Pakistan is not just a failed state but a rogue state with visions of geo-political grandeur in both south and central Asia. The country has long been a sponsor of international terrorism. It was Pakistan that first destabilized Afghanistan in the 1960s. It was Pakistan that provided the support critical in the Sardar Daud Khan coup of 1973 in Afghanistan. Pakistan created, financed and nurtured both Afghani groups like the Hezbi-i-Islam and the Taliban as well as Kashmiri groups like Lashkar-e-Taiba to further its strategic interests in India and Afghanistan.

Geo-politically, Pakistan's strategic plan, formulated by the Pakistani military and its notorious ISI, has been to endow Pakistan with a 'strategic depth' in relation to India, through the installation of a pro-Pakistan and anti-India government in Kabul or failing this to play the internal divisions of Afghanistan off against themselves in an effort to prevent the emergence of an Afghan government that might demand the return of Pashtun lands split off by the British in 1893.

Furthermore, Pakistan has long sought to create an Emirate of the Stans stretching into Central Asia in an effort to create a Muslim bulwark against India. While governments have come and gone in Islamabad, these geo-political grand ambitions have remained a constant. It should be noted that it was Benazir Bhutto, ostensibly a pro-Western moderate who played a double game. It was Bhutto who sealed a political alliance with Neseerullah Babar, a former Interior Minister and a Pashtun from the North West Frontier Provinces (NWFP). And it was Babar who provided the critical assistance to the Taliban that first allowed them to take Kandahar then Herat and then Kabul. Without that assistance, it is unlikely that the Taliban could have become the predominant power in Afghanistan.

Another Bhutto trademark deal that tell Washington one thing and but do another was her sponsorship of Jamiat ul-Ulama-i-Islam (JUI), a Deoband-influence party based in Baluchistan, the FATA and the NWFP. Its leader was Fazl ul-Rahman whom Bhutto appointed as Chairman of the Standing Committee of Foreign Affairs of the National Assembly. In October 1996, he told a public meeting in Peshawar that the JUI would create an "Afghanistan-like situation in Pakistan if anti-Islamic and nationalist elements in the government did not revise their opinion of the Taliban." He need not have worried for Pakistan has long protected the Taliban and they continue to do so. The problem in Pakistan remains that within its vast military and intelligence services there are a not insignificant number who view India as the only problem and the Taliban as minions in the struggle against India. I might add that Fazl ul-Rahman's hopeful plans have come to a nightmarish fruition.
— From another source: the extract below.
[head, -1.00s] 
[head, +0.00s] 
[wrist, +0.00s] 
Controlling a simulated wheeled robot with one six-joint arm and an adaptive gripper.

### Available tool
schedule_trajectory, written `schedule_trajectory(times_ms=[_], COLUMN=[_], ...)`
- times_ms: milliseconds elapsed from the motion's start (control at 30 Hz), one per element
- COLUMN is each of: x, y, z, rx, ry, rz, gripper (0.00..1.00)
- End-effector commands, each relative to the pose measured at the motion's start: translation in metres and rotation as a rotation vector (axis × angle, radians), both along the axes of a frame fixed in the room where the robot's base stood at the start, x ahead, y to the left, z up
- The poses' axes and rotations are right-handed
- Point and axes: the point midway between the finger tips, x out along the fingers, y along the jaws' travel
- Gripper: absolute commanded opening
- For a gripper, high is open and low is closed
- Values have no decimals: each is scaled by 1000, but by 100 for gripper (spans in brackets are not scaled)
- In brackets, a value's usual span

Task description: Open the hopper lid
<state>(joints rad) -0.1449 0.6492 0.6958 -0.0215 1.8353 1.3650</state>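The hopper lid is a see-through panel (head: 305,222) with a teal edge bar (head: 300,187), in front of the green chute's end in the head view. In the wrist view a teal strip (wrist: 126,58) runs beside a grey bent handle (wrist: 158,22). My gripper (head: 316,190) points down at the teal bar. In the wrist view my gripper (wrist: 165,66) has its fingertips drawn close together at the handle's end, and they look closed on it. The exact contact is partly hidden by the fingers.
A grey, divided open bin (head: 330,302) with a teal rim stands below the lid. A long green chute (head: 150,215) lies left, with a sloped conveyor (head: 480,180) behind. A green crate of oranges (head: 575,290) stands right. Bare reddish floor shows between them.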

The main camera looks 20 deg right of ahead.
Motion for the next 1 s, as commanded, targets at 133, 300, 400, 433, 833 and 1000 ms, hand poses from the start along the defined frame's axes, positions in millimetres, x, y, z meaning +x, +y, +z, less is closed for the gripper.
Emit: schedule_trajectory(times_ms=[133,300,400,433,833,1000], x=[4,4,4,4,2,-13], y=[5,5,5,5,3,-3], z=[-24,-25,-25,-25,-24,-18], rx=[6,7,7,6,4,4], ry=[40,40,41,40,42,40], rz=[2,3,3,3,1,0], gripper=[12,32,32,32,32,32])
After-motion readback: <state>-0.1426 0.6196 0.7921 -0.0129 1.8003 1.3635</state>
Do officials in Washington really reminding of Pakistan's long and nefarious role in stirring up pots across the whole of the region? I might remind official Washington that in 1991 the State Department considered placing Pakistan on its list of "terrorist states" - a list that then included Libya, North Korea, Iran, and Iraq. Then as now, Pakistan used jihadi terrorists for waging a proxy war against India, allowing them to operate from sanctuaries in Pakistan and even in Bangladesh as well as from rear bases in other countries such as the United Arab Emirates and Saudi Arabia. Have we forgotten the role of the ISI in the hijacking of an Indian Airlines flight to Kandahar in 1999? Jaish-e-Mohammad, the group who hijack Flight 814, is another of those groups who receive funding and training from Pakistan. It should be recalled that it was ISI agents who greeted the plane on its arrival in Kandahar and who largely conducted the negotiations.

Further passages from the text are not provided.